But the trails Sen. Nicely has pictures of on his phone are really called “contrails,” short for condensation trails, and no one is denying anything. Contrails are the result of water vapor released from aircraft engines’ exhaust. They are mostly ice crystals, basically jet-made clouds, and there is no evidence they can control people’s behavior. But they might actually change the weather. (More on that below.)

Contrails are an interesting conspiracy theory element because you can walk outside and see them for yourself; but sometimes you don’t see them, just like the Senator said. So are some aircraft spraying chemicals and others not? According to the authorities, no one is spraying anything. Contrails only form under certain atmospheric conditions, even if it looks like angels have been playing tic-tac-toe.

Is there any evidence that chemtrail conspiracy theories are true?

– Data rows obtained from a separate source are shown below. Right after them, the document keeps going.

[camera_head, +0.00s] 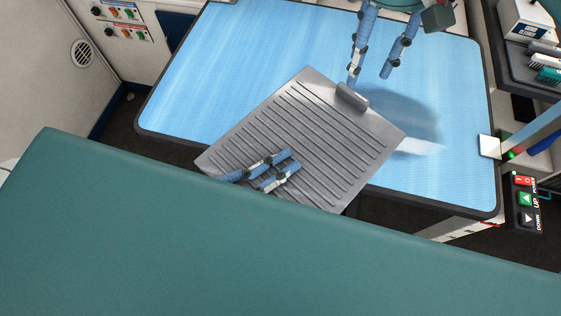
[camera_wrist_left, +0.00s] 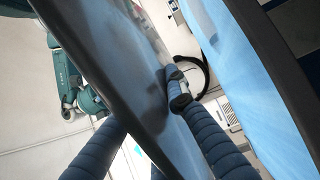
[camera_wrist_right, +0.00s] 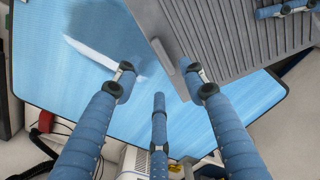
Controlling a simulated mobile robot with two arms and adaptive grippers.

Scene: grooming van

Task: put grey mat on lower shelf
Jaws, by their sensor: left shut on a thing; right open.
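The grey mat (camera_head: 325,125), a ribbed flat slab with a small raised grip on its far edge, is held tilted above the blue table top. My left gripper (camera_head: 266,173) is shut on the mat near its lower left edge, its fingers lying over the ribs. In the left wrist view the mat (camera_wrist_left: 110,60) is seen nearly edge-on between the fingers. My right gripper (camera_head: 380,68) is open and empty beside the mat's far edge, close to the raised grip. The right wrist view also shows the mat (camera_wrist_right: 245,45). I cannot make out which surface is the lower shelf.
The blue table top (camera_head: 240,45) is otherwise bare, with a dark rim. At the right stand a dark shelf (camera_head: 510,60) with several items and an UP/DOWN control box (camera_head: 525,203). Knobbed panels are on the back left wall.

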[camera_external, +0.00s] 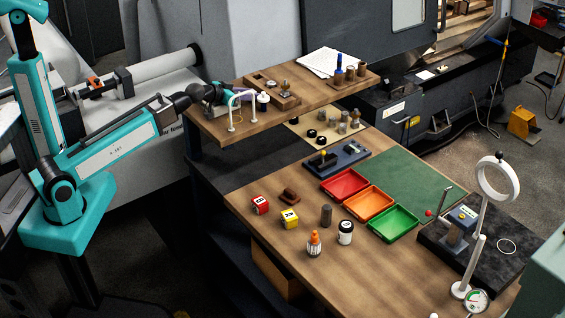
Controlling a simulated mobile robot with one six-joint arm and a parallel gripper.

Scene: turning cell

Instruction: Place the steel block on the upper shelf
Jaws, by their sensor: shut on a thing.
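My gripper (217,97) is at the left end of the upper shelf (300,105), low over its wooden top. It is shut on a small grey thing that looks like the steel block; the jaws and a white arched stand hide most of it. I cannot tell whether the block touches the shelf. My arm reaches in from the left.
The white arched stand (231,116) is close to my gripper. The lower bench holds coloured trays (369,203), dice-like cubes and bottles.

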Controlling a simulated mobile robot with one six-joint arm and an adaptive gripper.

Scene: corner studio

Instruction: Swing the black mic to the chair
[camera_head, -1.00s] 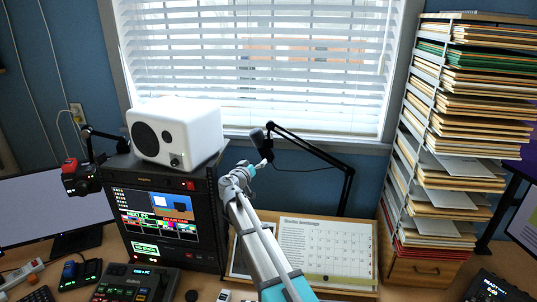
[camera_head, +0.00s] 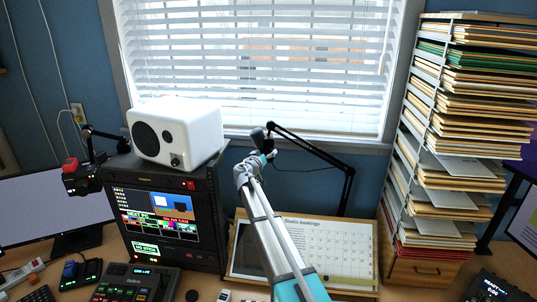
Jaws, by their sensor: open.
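The black mic (camera_head: 258,137) hangs at the end of a black jointed boom arm (camera_head: 312,150) in front of the window, a little right of the white speaker. The boom's post stands behind the bookings board. My gripper (camera_head: 268,157) is at the mic's lower end, pointing away from me. It is open, but its fingers are small and partly hidden, so I cannot tell whether they touch the mic. No chair shows in this view.
The white speaker (camera_head: 176,132) sits on a black rack with a screen (camera_head: 158,215), close left of my arm. A tall rack of folders (camera_head: 455,130) stands at right. A bookings board (camera_head: 330,250) lies below my arm. A red-topped black device (camera_head: 78,178) is at left.

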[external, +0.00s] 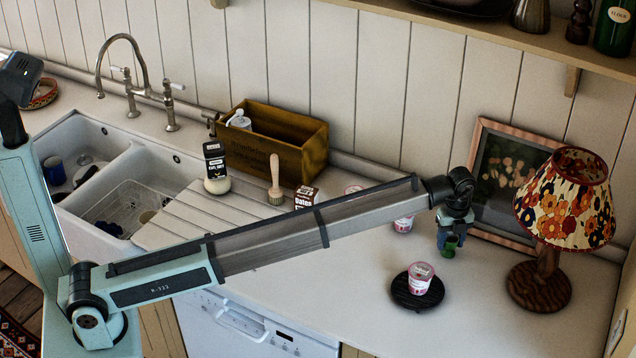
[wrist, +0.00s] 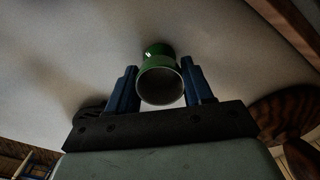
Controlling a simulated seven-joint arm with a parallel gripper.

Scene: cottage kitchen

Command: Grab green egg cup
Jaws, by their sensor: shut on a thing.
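The green egg cup (external: 449,247) is in my gripper (external: 452,240) over the right part of the white counter, in front of the framed picture. In the wrist view the egg cup (wrist: 158,76) sits between the two blue fingers of my gripper (wrist: 160,88), with its open round end facing the camera. The fingers are shut on its sides. In the external view the fingers partly hide the cup, and I cannot tell for sure whether it is clear of the counter.
A pink-and-white yogurt pot (external: 421,278) stands on a black round trivet (external: 402,293) nearby. A floral lamp (external: 567,198) stands to the right, with a framed picture (external: 493,160) behind. Another pot (external: 403,225) is beneath my arm. The front counter right of the trivet is clear.

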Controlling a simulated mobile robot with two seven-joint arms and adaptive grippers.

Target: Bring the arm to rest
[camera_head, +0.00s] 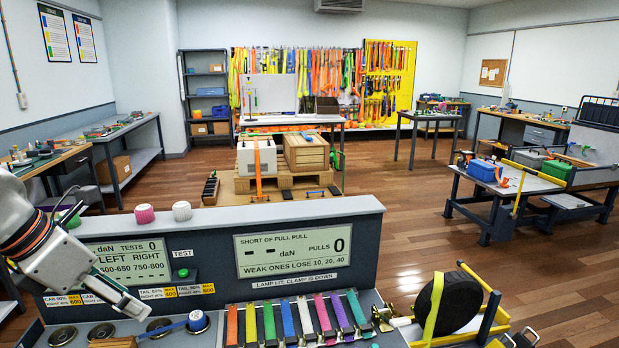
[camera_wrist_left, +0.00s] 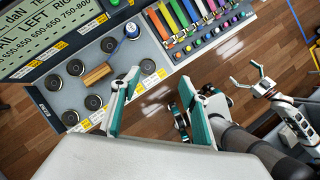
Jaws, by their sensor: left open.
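My left arm (camera_head: 45,245) comes in from the left in the head view. Its gripper (camera_head: 128,300) hangs above the left part of the grey test console (camera_head: 300,213). In the left wrist view the two teal fingers of my left gripper (camera_wrist_left: 160,78) stand wide apart with nothing between them. My right gripper (camera_wrist_left: 247,77) shows at the right of the wrist view, its fingers spread and empty above the floor. It does not show in the head view.
The console carries displays (camera_head: 292,250), coloured straps (camera_head: 300,318), round dark knobs (camera_wrist_left: 108,45) and a wooden block (camera_wrist_left: 97,74). A black wheel with a yellow strap (camera_head: 440,305) stands right.

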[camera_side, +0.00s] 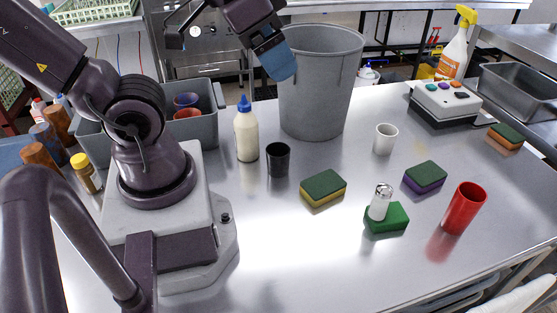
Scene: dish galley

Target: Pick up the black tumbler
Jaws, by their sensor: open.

Chemtrail conspiracy theorists are partly right, but, as is usual with conspiracy theorists, not in the way they think they are. The U.S. government really is trying to control the weather by releasing a chemical into the air from planes. It’s called cloud-seeding, and the chemical, silver iodide, is harmless to humans. The idea is to prevent droughts by making clouds more productive. Cloud-seeding has been around since the 1940s. It’s difficult to say for sure whether it works (it’s hard to get a control group of clouds), but it’s not secret. There are ongoing, relatively small, government funded cloud-seeding programs in several states, including Utah, Wyoming, and Colorado. But not in Tennessee, obviously.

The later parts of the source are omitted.